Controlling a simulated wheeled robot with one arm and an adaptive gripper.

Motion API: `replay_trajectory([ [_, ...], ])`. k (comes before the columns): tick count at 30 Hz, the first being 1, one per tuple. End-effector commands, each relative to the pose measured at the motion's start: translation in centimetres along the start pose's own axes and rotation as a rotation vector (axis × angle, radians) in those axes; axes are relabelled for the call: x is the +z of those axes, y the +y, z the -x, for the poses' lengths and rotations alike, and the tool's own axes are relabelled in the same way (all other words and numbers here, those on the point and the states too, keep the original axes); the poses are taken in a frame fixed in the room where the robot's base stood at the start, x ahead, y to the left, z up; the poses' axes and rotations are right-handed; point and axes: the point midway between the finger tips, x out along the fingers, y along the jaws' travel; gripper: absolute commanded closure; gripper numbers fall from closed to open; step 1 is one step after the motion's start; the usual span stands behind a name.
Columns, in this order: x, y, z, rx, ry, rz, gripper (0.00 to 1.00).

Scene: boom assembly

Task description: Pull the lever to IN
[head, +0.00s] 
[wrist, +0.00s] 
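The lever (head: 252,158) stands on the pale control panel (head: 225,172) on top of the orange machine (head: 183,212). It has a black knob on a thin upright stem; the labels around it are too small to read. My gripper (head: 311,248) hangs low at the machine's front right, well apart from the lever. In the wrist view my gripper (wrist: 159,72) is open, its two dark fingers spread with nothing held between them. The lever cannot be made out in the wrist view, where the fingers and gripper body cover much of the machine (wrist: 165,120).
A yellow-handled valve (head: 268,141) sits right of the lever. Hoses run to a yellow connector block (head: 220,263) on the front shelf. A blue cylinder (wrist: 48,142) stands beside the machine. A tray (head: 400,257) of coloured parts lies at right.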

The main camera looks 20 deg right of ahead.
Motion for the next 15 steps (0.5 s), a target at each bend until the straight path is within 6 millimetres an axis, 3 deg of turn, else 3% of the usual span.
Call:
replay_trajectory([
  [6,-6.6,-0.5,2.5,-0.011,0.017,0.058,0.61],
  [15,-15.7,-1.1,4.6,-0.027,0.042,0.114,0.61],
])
+---+
Write out the lines above from the one containing "[head, +0.00s]" through the last, exactly as they are.

[head, +0.00s] 
[wrist, +0.00s] 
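The lever (head: 252,158) stands on the pale control panel (head: 225,172) on top of the orange machine (head: 183,212). It has a black knob on a thin upright stem; the labels around it are too small to read. My gripper (head: 311,248) hangs low at the machine's front right, well apart from the lever. In the wrist view my gripper (wrist: 159,72) is open, its two dark fingers spread with nothing held between them. The lever cannot be made out in the wrist view, where the fingers and gripper body cover much of the machine (wrist: 165,120).
A yellow-handled valve (head: 268,141) sits right of the lever. Hoses run to a yellow connector block (head: 220,263) on the front shelf. A blue cylinder (wrist: 48,142) stands beside the machine. A tray (head: 400,257) of coloured parts lies at right.

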The main camera looks 20 deg right of ahead.
Motion for the next 15 steps (0.5 s), a target at each bend until the straight path is within 6 millimetres an axis, 3 deg of turn, else 3% of the usual span.
Call:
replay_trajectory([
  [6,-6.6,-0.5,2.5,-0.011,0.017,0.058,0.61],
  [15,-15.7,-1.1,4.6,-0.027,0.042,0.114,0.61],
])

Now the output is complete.